2. Start maintaining a "Source of Funds" file. For every large FD you open, keep the documentary trail — salary slips, savings account statements showing accumulation, property sale deed, retirement corpus letter, gift documentation. If the department ever queries the deposit, your defence must be documentary.
3. Regularly check your AIS on the income-tax portal. Your bank is already reporting data about you. Knowing what is in your AIS allows you to reconcile it with your filed returns before a notice arrives.
4. Do not spread FDs across family members to evade reporting. The clubbing provisions of the Income-tax Act remain in force. Income from assets transferred to a spouse or minor child without adequate consideration is clubbed back to your income. Spreading deposits to avoid the ₹10 lakh threshold while the underlying funds are yours remains legally and technically problematic.
5. File your ITR accurately and on time.

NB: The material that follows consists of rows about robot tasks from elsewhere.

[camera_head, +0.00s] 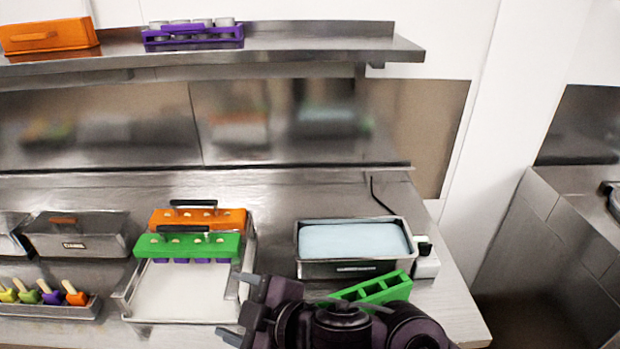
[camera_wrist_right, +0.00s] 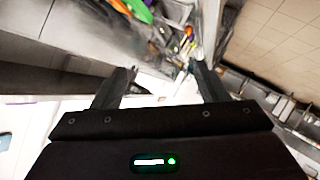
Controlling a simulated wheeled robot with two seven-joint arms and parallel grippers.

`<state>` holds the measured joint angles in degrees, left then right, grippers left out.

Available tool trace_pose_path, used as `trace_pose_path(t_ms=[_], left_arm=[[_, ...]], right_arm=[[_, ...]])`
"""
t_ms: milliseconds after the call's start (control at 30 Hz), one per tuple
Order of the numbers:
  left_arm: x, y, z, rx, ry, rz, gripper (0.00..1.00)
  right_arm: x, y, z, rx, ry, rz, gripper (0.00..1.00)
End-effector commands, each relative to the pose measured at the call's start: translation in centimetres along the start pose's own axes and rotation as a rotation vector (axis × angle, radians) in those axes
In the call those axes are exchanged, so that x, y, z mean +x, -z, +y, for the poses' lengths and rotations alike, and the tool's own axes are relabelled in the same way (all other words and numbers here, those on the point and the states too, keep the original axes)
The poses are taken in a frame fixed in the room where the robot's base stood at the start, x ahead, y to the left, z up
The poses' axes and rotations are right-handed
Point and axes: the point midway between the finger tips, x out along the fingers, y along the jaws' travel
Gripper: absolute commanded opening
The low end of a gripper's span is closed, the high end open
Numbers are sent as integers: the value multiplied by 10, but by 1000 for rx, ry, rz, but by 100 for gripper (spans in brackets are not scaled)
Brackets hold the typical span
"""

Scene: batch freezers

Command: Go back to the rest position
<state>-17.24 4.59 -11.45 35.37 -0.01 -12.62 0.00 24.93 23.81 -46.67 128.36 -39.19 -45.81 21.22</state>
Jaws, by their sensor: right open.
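My right gripper (camera_head: 246,312) is at the bottom middle of the head view, in front of the counter and at the right side of a metal tray. Its two fingers also show apart in the right wrist view (camera_wrist_right: 165,72), with nothing between them. My right arm covers part of the counter's front. My left gripper is not in view.
A metal tray (camera_head: 180,300) carries green (camera_head: 187,245) and orange (camera_head: 200,218) mould holders with black handles. Right of it are a metal tank (camera_head: 345,269) with pale blue contents and a green rack (camera_head: 380,290). Colored popsicles (camera_head: 50,294) stand left. A shelf (camera_head: 300,46) hangs above.

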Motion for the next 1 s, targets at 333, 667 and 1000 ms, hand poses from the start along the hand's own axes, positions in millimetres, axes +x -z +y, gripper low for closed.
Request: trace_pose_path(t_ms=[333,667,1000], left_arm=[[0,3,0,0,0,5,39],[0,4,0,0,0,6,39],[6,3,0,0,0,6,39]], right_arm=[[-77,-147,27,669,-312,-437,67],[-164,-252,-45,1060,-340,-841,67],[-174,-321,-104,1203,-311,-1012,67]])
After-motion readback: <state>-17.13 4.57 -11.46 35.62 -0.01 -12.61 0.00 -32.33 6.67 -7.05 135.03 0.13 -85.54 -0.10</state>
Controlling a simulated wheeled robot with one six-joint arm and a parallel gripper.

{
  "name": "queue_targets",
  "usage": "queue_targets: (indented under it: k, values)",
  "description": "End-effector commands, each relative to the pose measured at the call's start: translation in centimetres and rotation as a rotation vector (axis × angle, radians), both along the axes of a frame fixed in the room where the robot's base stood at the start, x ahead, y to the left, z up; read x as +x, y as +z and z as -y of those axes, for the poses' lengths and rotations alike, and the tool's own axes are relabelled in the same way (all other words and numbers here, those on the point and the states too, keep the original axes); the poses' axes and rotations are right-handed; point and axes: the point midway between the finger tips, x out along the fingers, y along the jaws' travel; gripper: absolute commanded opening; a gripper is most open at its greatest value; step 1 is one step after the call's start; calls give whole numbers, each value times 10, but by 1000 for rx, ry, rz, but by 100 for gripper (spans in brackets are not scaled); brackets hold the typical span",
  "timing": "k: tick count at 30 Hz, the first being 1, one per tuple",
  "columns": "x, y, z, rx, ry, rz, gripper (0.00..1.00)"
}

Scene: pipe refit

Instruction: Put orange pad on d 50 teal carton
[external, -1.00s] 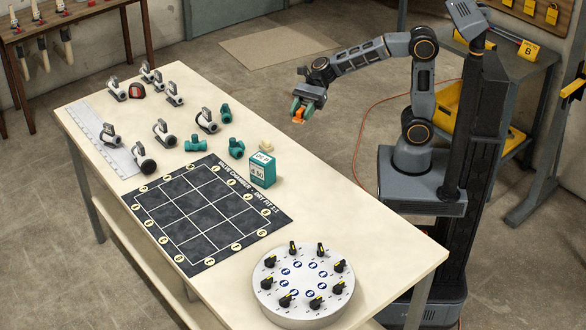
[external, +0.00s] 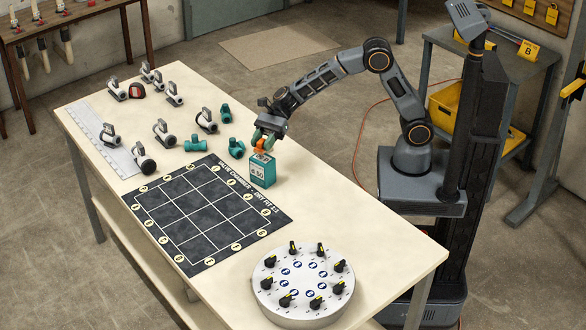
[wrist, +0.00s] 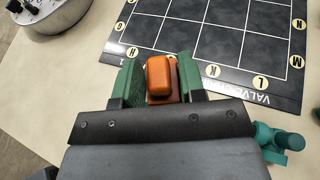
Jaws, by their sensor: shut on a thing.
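My gripper (external: 263,146) is above the carton in the external view. It is shut on the orange pad (external: 262,150), which shows just over the carton's top; I cannot tell whether they touch. In the wrist view the orange pad (wrist: 159,75) sits between the green fingers of my gripper (wrist: 158,80). The carton is hidden in the wrist view.
The black valve mat (external: 205,215) lies left of the carton. Teal fittings (external: 196,144) and several grey-white valves (external: 162,132) stand behind it. A round dial plate with black knobs (external: 303,283) is at the front. The table between carton and dial plate is clear.

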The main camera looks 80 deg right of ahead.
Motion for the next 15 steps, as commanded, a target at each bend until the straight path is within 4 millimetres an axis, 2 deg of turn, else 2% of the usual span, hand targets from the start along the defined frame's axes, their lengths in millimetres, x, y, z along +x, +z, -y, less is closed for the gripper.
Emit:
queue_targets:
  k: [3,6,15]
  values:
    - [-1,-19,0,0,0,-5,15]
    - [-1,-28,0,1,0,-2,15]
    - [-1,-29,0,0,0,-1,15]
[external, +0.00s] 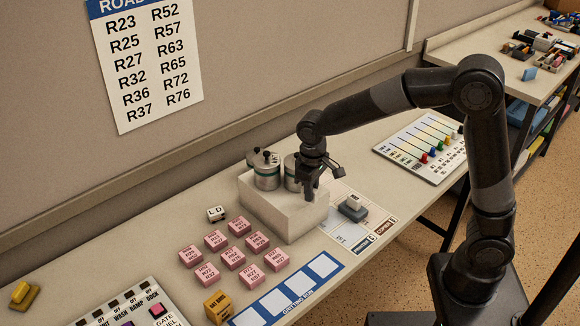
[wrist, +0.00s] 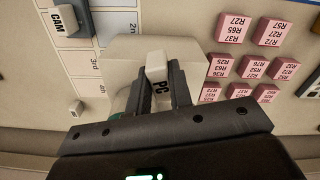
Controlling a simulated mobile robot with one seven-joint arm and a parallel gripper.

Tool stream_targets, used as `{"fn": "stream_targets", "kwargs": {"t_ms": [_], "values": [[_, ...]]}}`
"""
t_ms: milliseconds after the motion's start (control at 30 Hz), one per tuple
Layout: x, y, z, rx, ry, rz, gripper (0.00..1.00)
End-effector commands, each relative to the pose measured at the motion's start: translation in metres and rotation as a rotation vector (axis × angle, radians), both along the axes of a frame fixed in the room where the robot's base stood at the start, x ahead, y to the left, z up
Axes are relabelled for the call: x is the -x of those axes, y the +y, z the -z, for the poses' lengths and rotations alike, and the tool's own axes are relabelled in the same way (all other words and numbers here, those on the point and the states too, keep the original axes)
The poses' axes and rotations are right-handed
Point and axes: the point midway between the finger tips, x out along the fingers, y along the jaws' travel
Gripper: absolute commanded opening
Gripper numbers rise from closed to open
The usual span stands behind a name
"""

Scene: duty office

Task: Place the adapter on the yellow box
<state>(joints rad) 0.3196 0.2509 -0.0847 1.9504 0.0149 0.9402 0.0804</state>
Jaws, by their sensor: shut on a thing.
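My gripper (external: 312,190) is over the pale block (external: 268,208) in the external view. In the wrist view its two fingers (wrist: 160,90) are shut on a small white piece marked PC (wrist: 157,68), which may be the adapter. The fingers hide part of the piece, and I cannot tell whether it touches the block. A small yellow box (external: 217,305) with dark lettering stands at the front of the table, left of the blue-edged strip, well away from my gripper. It is not in the wrist view.
Two metal canisters (external: 265,172) stand on the block, close to my gripper. Several pink labelled blocks (external: 232,257) lie between it and the yellow box. A white CAM piece on a grey base (external: 353,208) stands right. A white cube (external: 217,213) and button panel (external: 130,308) are left.

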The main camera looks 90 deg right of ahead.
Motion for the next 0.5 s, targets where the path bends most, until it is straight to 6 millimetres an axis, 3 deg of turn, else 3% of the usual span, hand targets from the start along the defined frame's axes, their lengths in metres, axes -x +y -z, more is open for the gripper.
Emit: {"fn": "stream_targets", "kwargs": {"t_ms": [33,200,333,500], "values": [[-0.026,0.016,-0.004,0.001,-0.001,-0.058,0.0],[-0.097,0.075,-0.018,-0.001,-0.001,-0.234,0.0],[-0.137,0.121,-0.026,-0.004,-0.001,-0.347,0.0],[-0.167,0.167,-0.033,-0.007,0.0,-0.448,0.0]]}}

This remains the most powerful protection available to any taxpayer. A properly filed return with consistent income disclosure is your best insurance against scrutiny.
The Bigger Message for Indian Savers
For the honest, compliant taxpayer, these rules change very little in practice. Your FD gets reported, it matches your declared income, and life continues undisturbed. The digital infrastructure being built around the Income-tax Act, 2025 is, in many ways, designed to make life easier for this majority — pre-filled returns, fewer forms, faster refunds.
The discomfort these rules bring is directed squarely at a smaller segment: those who have used the relative opacity of Fixed Deposits to park income that was never declared. For this group, the mathematics has permanently changed.
India's banking sector holds tens of trillions of rupees in Fixed Deposits. These deposits are now, more explicitly than ever, part of the income-tax department's data ecosystem. The FD has not lost its safety. It has simply become more transparent.